Yesterday, retired Catholic Bishop John McCarthy similarly criticized Kiriakou's prosecution:
Dear Lord, something is really out of balance here. Interrogators who tortured prisoners or the officials who gave the orders, the attorneys who authored the torture memos, CIA agents who destroyed the interrogation tapes have not been held professionally accountable, much less charged with crimes, but John Kiriakou is facing decades in prison for helping to expose torture.
The hypocrisy of Kiriakou's case is enough to find common ground between a retired Catholic Bishop and commentator for the UAE's newspaper, yet the U.S. is still doggedly pursuing Kiriakou using the archaic Espionage Act, a law meant to go after spies, not whistleblowers.
Bishop McCarthy also recognized the invaluable role of whistleblowers in governmental and private institutions, including within the Catholic Church.
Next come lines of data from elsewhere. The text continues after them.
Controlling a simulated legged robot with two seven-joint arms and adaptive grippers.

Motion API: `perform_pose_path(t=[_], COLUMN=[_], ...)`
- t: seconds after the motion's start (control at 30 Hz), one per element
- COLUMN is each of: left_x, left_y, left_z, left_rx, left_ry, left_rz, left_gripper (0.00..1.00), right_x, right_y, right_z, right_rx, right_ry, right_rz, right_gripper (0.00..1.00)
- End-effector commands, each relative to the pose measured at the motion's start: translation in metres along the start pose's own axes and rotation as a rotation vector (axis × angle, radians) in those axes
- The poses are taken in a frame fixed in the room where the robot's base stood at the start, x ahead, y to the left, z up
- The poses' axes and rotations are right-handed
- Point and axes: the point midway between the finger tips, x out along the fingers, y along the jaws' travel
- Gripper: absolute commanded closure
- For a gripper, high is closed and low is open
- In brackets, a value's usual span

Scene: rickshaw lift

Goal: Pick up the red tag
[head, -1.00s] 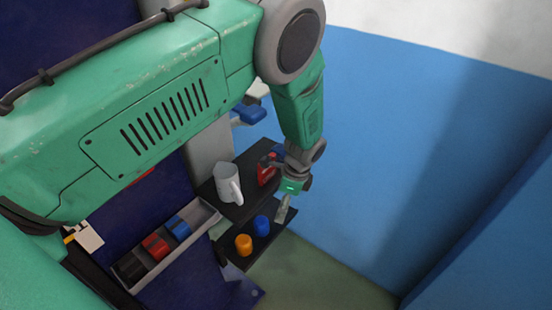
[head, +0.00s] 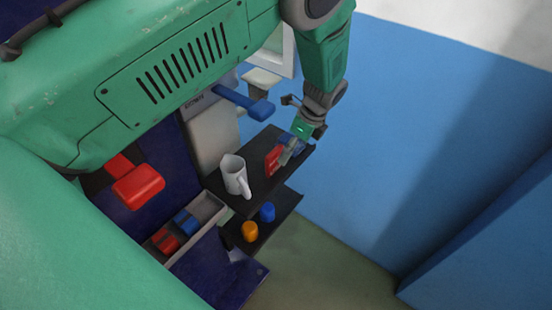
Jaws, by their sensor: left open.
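The red tag (head: 273,160) is a small red piece standing on the upper black shelf, right of the white mug. Part of it is hidden by my left gripper. My left gripper (head: 287,156) is open, its fingers reaching down from the right right beside the red tag. I cannot tell whether the fingers touch it or lie around it. My right gripper is out of view.
A blue piece (head: 297,142) sits behind the gripper. Orange (head: 250,231) and blue (head: 267,212) knobs stand on the lower shelf. A red handle (head: 138,187) and blue lever (head: 244,102) stick out nearby.

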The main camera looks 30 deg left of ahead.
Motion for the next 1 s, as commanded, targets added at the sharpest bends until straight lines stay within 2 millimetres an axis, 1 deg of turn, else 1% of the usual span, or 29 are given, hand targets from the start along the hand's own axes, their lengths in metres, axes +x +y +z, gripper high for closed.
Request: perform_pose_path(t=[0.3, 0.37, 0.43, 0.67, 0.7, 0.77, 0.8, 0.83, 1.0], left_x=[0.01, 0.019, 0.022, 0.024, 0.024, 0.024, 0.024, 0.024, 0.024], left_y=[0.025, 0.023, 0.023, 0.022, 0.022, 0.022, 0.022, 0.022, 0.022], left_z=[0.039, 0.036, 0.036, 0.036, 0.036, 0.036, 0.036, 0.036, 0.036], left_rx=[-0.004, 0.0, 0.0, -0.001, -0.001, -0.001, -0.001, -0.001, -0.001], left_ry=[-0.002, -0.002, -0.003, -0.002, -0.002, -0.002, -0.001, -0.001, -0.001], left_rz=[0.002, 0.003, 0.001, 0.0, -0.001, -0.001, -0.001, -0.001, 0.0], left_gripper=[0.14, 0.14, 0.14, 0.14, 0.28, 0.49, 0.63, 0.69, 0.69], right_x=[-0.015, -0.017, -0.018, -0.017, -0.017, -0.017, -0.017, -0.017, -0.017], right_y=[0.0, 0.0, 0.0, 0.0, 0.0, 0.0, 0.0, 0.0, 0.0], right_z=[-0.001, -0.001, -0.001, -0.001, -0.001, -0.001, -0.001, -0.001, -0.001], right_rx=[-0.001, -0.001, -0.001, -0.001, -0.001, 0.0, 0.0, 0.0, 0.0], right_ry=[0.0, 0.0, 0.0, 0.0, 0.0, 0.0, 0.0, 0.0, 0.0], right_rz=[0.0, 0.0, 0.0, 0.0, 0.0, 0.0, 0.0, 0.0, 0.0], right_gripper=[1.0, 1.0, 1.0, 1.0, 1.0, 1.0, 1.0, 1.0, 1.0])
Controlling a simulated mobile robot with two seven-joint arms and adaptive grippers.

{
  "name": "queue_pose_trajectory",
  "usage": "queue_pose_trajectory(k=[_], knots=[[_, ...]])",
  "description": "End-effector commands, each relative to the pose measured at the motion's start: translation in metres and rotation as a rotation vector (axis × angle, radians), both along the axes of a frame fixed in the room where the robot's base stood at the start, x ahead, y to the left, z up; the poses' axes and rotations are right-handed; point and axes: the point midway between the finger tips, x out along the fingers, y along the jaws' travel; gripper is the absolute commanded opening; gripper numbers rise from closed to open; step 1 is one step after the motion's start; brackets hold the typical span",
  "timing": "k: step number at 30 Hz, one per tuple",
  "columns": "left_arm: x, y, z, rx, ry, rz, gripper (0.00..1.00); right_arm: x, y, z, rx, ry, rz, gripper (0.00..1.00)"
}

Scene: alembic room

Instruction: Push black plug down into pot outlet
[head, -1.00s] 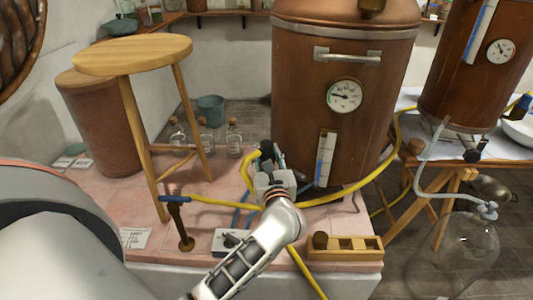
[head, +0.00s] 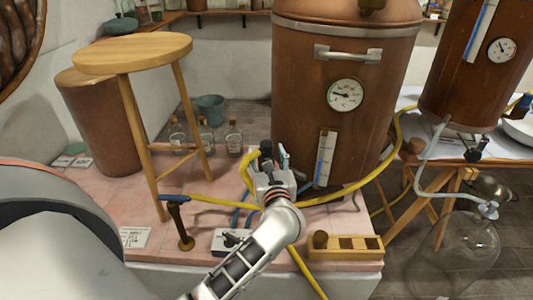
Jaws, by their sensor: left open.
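The large copper pot (head: 300,110) stands at the middle back, with a dial and a level gauge on its front. My left gripper (head: 275,155) is in front of the pot's lower left side, fingers pointing away toward it, and is open. A small black piece (head: 265,148) shows at the left fingertip. I cannot tell whether it is the black plug or part of my finger. The pot's outlet is hidden behind my gripper. My right gripper is not in view.
A yellow hose (head: 345,193) runs around the gripper and pot. A wooden rack (head: 372,243) holding a dark brown bung (head: 320,239) sits at the ledge's front right. A stool (head: 130,53) stands left. Glass bottles (head: 234,140) stand behind.

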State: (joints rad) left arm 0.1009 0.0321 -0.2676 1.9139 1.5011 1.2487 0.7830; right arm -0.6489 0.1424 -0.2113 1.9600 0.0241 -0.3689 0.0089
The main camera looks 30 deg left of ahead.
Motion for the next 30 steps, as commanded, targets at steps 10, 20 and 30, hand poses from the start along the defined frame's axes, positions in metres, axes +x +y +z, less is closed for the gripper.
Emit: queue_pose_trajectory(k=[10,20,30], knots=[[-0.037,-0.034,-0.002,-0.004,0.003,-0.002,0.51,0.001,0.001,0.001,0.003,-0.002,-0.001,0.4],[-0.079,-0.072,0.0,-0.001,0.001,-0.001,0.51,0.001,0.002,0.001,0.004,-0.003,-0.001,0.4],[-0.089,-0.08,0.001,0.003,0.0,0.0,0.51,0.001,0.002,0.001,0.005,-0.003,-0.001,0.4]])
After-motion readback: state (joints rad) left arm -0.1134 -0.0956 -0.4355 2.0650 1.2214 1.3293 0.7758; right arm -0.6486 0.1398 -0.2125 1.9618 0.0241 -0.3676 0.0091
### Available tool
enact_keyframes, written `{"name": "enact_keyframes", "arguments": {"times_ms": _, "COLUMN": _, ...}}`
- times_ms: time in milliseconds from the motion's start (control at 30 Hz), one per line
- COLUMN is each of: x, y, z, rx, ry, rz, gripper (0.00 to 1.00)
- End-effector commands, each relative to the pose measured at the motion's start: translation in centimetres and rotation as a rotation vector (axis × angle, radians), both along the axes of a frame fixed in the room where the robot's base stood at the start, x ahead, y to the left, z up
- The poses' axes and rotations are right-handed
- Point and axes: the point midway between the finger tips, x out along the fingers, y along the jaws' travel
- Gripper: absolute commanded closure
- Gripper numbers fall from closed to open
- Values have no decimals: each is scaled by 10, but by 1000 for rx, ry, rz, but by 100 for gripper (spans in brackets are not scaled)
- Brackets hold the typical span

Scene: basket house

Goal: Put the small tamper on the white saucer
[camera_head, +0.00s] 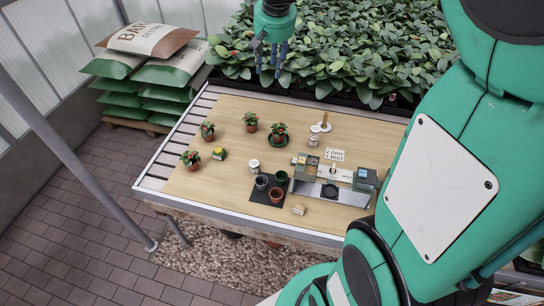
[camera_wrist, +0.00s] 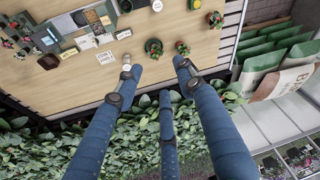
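A small upright piece with a brown wooden handle and a pale round base (camera_head: 324,127) stands near the back right of the wooden table. It looks like the small tamper, and the pale disc under it may be the white saucer; I cannot tell them apart at this size. In the wrist view I cannot make it out clearly near the finger on the left. My gripper (camera_head: 270,62) hangs above the leafy bed behind the table, away from these things. Its fingers (camera_wrist: 148,88) are spread and nothing is between them.
Several potted plants (camera_head: 250,121) stand on the table's left and back. Empty pots (camera_head: 276,195) stand on a dark mat. The front-left tabletop is clear.

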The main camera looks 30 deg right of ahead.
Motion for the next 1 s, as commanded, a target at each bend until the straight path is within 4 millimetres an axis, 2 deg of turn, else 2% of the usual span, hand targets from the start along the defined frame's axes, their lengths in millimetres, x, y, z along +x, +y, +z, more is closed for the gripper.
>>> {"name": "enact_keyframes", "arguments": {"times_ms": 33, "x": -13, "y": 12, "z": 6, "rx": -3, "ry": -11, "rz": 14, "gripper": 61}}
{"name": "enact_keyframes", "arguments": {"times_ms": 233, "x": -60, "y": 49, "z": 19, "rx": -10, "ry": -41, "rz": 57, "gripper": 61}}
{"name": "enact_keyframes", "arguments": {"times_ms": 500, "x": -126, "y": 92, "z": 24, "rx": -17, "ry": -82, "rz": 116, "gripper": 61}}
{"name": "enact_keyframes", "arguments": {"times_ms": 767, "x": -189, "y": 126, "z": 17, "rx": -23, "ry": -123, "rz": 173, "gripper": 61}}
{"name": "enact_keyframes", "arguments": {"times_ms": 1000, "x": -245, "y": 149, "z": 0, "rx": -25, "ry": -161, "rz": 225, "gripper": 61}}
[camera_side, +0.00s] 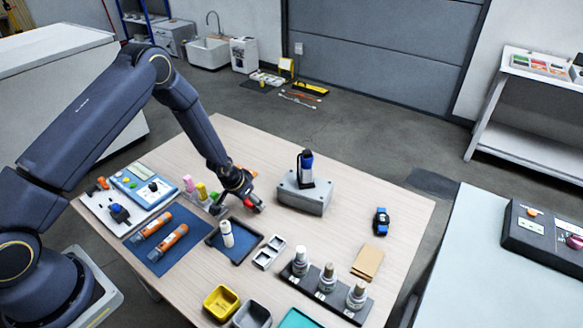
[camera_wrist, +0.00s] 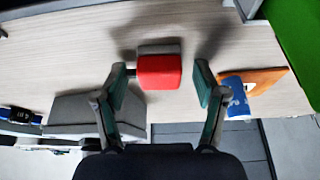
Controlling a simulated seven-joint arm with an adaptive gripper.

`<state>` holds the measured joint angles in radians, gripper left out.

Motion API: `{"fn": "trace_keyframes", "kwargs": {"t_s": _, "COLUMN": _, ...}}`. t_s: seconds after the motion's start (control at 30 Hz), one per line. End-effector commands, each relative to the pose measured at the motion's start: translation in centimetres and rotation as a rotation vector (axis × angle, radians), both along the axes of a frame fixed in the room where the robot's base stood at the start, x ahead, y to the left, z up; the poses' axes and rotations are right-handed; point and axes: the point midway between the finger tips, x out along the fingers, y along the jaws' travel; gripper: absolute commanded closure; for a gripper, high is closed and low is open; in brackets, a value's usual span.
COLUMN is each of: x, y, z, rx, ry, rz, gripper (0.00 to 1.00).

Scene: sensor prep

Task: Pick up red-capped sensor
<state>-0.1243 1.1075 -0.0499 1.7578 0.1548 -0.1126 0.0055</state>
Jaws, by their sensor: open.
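The red-capped sensor shows in the wrist view as a red block (camera_wrist: 159,72) with a grey part (camera_wrist: 158,49) behind it, over the wood tabletop. My gripper (camera_wrist: 160,68) is open, with one finger on each side of the red cap. The gripper hides most of the sensor there.
Pink (camera_side: 189,184) and yellow (camera_side: 202,191) capped items stand left of my gripper. A grey box (camera_side: 304,197) holding an upright dark tool is to the right. A dark tray (camera_side: 239,256) with a white bottle is in front. An orange and blue item (camera_wrist: 266,76) lies beside the right finger.

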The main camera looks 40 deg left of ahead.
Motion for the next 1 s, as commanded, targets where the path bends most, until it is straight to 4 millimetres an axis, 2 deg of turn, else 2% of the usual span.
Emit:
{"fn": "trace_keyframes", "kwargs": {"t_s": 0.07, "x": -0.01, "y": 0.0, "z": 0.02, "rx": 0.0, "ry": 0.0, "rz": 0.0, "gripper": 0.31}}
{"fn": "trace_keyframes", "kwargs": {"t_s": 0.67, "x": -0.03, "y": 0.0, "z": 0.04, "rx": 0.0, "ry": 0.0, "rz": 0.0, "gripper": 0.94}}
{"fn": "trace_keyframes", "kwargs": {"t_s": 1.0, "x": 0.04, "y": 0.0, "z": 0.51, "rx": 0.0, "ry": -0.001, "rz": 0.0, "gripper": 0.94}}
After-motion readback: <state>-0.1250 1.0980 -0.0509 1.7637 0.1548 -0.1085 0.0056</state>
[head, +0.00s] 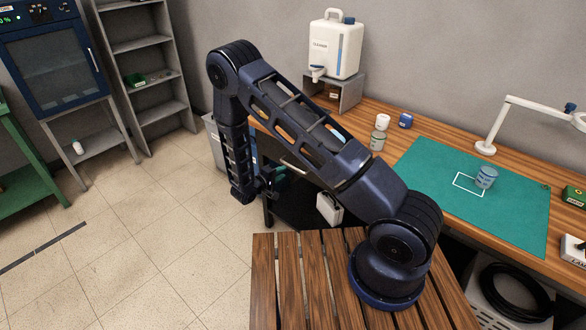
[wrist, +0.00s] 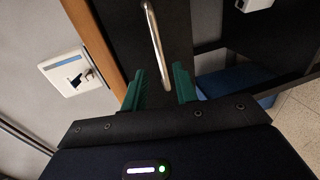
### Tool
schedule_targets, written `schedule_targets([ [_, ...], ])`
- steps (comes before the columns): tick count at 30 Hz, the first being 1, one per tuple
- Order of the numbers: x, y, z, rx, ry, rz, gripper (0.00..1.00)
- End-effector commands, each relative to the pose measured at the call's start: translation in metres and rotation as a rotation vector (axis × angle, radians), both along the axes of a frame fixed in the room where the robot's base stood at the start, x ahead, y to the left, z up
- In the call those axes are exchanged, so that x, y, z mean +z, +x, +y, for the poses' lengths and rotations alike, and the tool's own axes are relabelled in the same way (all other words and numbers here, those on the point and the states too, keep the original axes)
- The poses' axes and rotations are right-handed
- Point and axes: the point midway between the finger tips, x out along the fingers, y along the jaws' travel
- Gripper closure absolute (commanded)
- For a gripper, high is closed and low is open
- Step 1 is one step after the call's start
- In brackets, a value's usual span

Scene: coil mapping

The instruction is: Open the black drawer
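The black drawer front (wrist: 125,35) fills the upper middle of the wrist view, with a silver bar handle (wrist: 155,40) on it. My gripper (wrist: 159,70) is open and empty, its two green fingers apart. The handle lies ahead of the fingers, its near end in line with the gap between them. No contact shows. In the head view my gripper (head: 274,180) is low by the bench's left front edge, partly behind my arm. The handle (head: 294,168) shows just right of it. My arm hides much of the drawer there.
The wooden bench (head: 388,108) carries a green mat (head: 430,190), a cup (head: 486,177), bottles and a cleaner dispenser (head: 335,48). A white box (head: 329,208) is below the bench edge, right of the gripper.

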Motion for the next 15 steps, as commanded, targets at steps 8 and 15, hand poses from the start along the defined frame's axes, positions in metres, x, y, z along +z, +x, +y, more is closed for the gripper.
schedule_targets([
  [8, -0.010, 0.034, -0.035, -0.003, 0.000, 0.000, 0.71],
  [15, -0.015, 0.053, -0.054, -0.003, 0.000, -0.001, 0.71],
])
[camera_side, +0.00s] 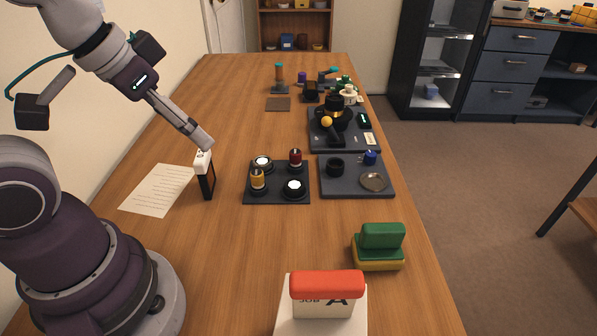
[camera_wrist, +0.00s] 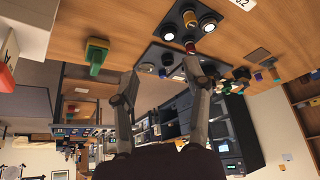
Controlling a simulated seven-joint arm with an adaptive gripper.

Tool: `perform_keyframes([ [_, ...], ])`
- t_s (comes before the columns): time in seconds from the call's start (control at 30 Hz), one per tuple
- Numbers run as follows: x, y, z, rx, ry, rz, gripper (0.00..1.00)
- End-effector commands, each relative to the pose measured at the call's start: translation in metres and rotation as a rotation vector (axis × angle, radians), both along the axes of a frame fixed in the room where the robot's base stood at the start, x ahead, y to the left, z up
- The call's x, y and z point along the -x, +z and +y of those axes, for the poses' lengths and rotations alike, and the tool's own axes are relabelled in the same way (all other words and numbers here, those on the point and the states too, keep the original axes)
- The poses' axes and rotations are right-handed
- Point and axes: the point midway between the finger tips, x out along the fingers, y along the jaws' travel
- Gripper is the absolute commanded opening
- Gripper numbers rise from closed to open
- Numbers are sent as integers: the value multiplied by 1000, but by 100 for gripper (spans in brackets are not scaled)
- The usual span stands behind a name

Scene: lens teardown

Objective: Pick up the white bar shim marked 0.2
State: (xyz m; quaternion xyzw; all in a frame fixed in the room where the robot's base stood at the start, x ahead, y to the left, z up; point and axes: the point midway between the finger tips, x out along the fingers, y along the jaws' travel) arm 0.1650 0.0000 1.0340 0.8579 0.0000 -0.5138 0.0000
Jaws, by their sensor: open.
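The marking 0.2 shows on a white bar shim (camera_wrist: 243,2) cut off by the top edge of the wrist view. In the side view, a white piece (camera_side: 203,161) tops a narrow upright black block (camera_side: 207,183); its marking cannot be read there, so I cannot tell for sure that it is the shim. My gripper (camera_side: 203,141) is just above this white piece; whether they touch is unclear. In the wrist view my gripper (camera_wrist: 161,72) has its two fingers apart with nothing held between them.
A dark tray (camera_side: 276,197) with lens parts lies right of the black block, beside another dark tray (camera_side: 345,190). A paper sheet (camera_side: 158,190) lies to the left. Green and yellow blocks (camera_side: 381,240) and a red-topped box (camera_side: 325,285) stand nearer the camera.

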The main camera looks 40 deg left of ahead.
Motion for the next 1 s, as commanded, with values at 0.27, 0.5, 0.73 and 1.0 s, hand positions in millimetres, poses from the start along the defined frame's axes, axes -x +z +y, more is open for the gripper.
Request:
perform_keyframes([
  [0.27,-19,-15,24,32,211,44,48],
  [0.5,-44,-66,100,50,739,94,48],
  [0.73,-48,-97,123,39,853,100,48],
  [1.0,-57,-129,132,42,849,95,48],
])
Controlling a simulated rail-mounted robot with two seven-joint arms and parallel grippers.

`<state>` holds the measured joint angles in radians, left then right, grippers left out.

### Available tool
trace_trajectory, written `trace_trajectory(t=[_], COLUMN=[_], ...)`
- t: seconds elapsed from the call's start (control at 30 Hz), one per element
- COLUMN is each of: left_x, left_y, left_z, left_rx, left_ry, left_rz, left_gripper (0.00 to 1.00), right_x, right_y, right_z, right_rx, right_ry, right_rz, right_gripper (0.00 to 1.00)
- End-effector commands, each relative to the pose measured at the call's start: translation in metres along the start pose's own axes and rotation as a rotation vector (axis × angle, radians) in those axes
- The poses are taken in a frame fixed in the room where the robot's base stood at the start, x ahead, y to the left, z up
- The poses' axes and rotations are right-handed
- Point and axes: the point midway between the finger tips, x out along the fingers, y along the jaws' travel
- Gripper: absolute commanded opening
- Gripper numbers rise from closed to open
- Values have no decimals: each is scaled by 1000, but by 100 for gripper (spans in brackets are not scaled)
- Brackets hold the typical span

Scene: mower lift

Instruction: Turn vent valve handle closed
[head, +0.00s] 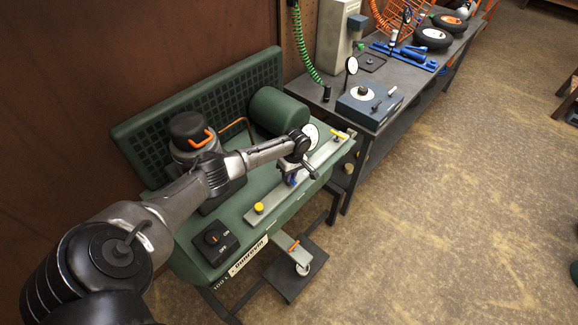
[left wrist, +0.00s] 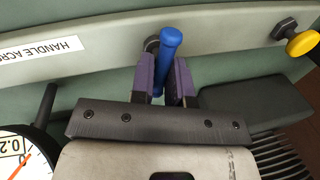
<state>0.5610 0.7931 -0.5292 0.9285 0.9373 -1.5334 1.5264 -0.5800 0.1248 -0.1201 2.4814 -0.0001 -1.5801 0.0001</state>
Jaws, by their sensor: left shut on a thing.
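The vent valve handle is a blue lever (left wrist: 170,42) on a pale grey-green bar. In the head view, a bit of its blue (head: 292,181) shows below my wrist. My left gripper (left wrist: 162,88) has its purple fingers shut around the lever, one on each side. In the head view my left gripper (head: 289,172) is over the middle of the bar (head: 272,202). The lever points across the bar in the wrist view. A label reading "HANDLE ACR..." (left wrist: 40,58) is partly cut off. My right gripper is out of view.
A white-faced gauge (head: 311,133) stands close beside my left wrist. Yellow knobs (head: 259,208) sit toward the bar's ends. An ON/OFF switch box (head: 215,241) is on the green compressor. A dark workbench (head: 384,76) stands at the back right.

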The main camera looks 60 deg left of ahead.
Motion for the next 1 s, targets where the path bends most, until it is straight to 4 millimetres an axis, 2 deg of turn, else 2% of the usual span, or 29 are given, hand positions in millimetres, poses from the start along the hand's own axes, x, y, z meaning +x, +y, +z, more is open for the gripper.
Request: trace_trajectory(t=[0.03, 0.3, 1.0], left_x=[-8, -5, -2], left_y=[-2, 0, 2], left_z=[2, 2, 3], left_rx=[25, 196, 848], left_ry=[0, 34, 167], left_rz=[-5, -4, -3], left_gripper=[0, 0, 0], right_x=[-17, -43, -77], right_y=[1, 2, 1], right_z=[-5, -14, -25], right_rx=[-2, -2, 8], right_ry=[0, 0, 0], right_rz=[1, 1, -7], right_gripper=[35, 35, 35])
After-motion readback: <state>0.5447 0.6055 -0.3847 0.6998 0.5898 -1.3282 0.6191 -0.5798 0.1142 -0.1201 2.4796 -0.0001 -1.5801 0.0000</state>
Nevertheless, because of that weakness, sin and corruption abounds all around us in the corporate world, the government and sadly even the Church. Because of this, there is a need for people with integrity within these massive organizations and movements to have the courage to stand up, criticize and, if necessary, publically condemn evil, dishonesty, mismanagement, theft, etc. This is very hard to do because large organizations dont like any criticism, much less public criticism and they will often move against the complainer with a very heavy hand.
If Bishop McCarthy and
The National's Paul Muir aren't unlikely enough bedfellows, add Wikileaks founder Julian Assange, who
spoke out against Kiriakou's prosecution in August:
The U.S. administration's war on whistleblowers must end. Thomas Drake, William Binney, John Kiriakou, and other heroic whistleblowers must be pardoned or compensated for the hardships they have endured as servants of the public record.
It is always nefarious to use the criminal justice system as a whistleblower retaliation tool, but the Espionage Act is a particularly blunt instrument. Add one more unlikely bedfellow to the group criticizing the Espionage Act. Open Society Institute's Mort Halperin,
who told The New Yorker that if government successfully used the Espionage Act to convict National Security Agency (NSA) whistleblower
Thomas Drake:
It poses a grave threat to the mechanism by which we learn most of what the government does, Halperin says.
The case against Drake collapsed in spectacular fashion before trial, and Drake himself has pointed to similarities between his case and Kiriakou's. Kiriakou's trial is set for November 26th.